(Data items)

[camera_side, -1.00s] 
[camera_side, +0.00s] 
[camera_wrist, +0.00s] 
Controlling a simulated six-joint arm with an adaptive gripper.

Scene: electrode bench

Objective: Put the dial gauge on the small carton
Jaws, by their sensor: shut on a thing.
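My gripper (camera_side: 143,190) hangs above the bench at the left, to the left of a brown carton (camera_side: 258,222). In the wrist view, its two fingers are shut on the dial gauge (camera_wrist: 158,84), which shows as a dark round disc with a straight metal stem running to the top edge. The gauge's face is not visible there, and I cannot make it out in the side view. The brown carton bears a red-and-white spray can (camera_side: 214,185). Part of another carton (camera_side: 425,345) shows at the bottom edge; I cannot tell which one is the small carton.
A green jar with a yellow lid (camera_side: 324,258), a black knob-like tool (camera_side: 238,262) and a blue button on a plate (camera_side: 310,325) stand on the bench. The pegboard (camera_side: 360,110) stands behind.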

* * *

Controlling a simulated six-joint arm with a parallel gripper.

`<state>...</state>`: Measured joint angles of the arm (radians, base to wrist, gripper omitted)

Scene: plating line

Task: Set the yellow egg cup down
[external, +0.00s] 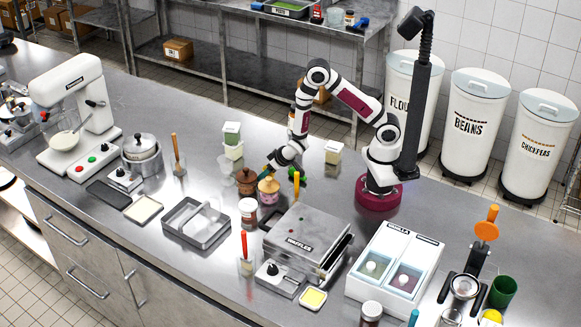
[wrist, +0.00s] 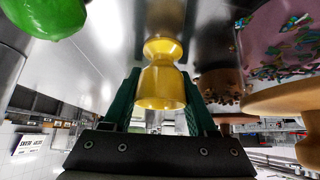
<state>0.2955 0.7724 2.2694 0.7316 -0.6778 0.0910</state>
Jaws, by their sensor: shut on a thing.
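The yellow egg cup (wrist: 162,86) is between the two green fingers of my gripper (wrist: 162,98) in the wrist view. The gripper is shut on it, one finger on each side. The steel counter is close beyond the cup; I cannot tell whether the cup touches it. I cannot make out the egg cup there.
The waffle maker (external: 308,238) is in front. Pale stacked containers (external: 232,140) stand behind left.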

• _Problem details_
Filter the entries above down to the lines containing the word "simulated".

• _Complete response_
Controlling a simulated six-joint arm with an adaptive gripper.
Controlling a simulated six-joint arm with a parallel gripper.

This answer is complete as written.